**** COLLECTED MATERIAL ****
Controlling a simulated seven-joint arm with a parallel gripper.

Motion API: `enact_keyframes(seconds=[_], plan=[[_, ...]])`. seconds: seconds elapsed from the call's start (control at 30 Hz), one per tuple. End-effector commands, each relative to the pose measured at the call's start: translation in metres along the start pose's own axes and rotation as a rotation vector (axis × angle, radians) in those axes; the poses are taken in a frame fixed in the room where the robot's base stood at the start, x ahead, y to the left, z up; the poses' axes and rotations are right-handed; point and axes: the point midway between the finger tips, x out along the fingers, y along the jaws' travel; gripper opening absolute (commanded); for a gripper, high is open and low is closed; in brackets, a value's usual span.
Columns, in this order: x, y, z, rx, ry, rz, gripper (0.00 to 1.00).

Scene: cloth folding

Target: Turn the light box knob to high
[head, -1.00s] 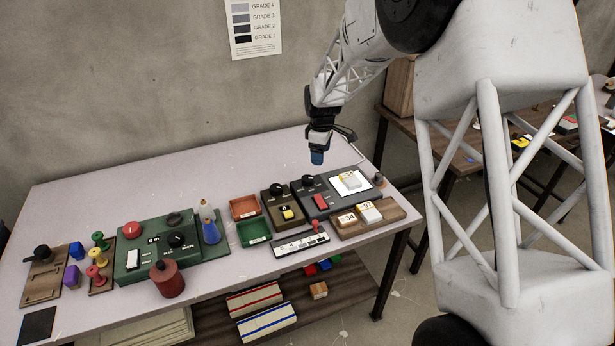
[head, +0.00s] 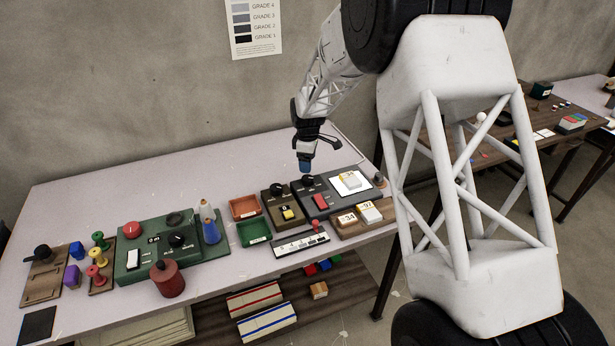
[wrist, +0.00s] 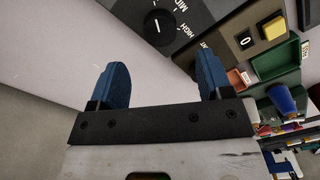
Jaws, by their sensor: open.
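The light box (head: 336,203) is a dark grey box at the right of the table, with a red switch (head: 320,202) and a lit white panel (head: 343,187). Its black round knob (head: 308,181) is at the back left of its top. In the wrist view the knob (wrist: 158,27) has a white pointer line, and the words HIGH and MID are printed beside it. My gripper (head: 305,167) is just above the knob in the head view. In the wrist view its blue fingers (wrist: 161,80) are spread apart with nothing between them, and the knob is beyond the fingertips.
A brown box with a black knob and yellow button (head: 287,214) stands just left of the light box. A wooden tray with numbered blocks (head: 347,219) is in front. Orange (head: 245,207) and green (head: 254,234) trays lie further left. The table behind is clear.

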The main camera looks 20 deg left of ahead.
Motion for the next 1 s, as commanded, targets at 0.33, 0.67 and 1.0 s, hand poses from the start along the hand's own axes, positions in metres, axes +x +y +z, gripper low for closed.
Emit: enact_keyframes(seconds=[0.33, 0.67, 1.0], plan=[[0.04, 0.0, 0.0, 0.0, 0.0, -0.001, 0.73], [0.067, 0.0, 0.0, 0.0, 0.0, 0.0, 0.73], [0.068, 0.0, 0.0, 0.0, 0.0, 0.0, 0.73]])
****
WHAT TO DO
Pictures are excluded; copy all other data exactly as shown.

OUTPUT FOR THIS TASK
Controlling a simulated seven-joint arm with a parallel gripper.

Motion API: `enact_keyframes(seconds=[_], plan=[[_, ...]])`. seconds: seconds elapsed from the call's start (control at 30 Hz), one per tuple. End-effector commands, each relative to the pose measured at the call's start: translation in metres along the start pose's own axes and rotation as a rotation vector (axis × angle, radians) in those axes; the poses are taken in a frame fixed in the room where the robot's base stood at the start, x ahead, y to the left, z up; the poses' axes and rotations are right-handed; point and axes: the point midway between the finger tips, x out along the fingers, y along the jaws' travel; gripper opening absolute (commanded); for a gripper, high is open and low is closed; in brackets, a value's usual span.
Columns, in this order: x, y, z, rx, ry, rz, gripper (0.00 to 1.00).

Scene: cloth folding

Target: Turn the light box knob to high
[head, -1.00s] 
[head, +0.00s] 
[wrist, +0.00s] 
Jaws, by their sensor: open.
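The light box (head: 336,203) is a dark grey box at the right of the table, with a red switch (head: 320,202) and a lit white panel (head: 343,187). Its black round knob (head: 308,181) is at the back left of its top. In the wrist view the knob (wrist: 158,27) has a white pointer line, and the words HIGH and MID are printed beside it. My gripper (head: 305,167) is just above the knob in the head view. In the wrist view its blue fingers (wrist: 161,80) are spread apart with nothing between them, and the knob is beyond the fingertips.
A brown box with a black knob and yellow button (head: 287,214) stands just left of the light box. A wooden tray with numbered blocks (head: 347,219) is in front. Orange (head: 245,207) and green (head: 254,234) trays lie further left. The table behind is clear.

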The main camera looks 20 deg left of ahead.
Motion for the next 1 s, as commanded, targets at 0.33, 0.67 and 1.0 s, hand poses from the start along the hand's own axes, positions in metres, axes +x +y +z, gripper low for closed.
Emit: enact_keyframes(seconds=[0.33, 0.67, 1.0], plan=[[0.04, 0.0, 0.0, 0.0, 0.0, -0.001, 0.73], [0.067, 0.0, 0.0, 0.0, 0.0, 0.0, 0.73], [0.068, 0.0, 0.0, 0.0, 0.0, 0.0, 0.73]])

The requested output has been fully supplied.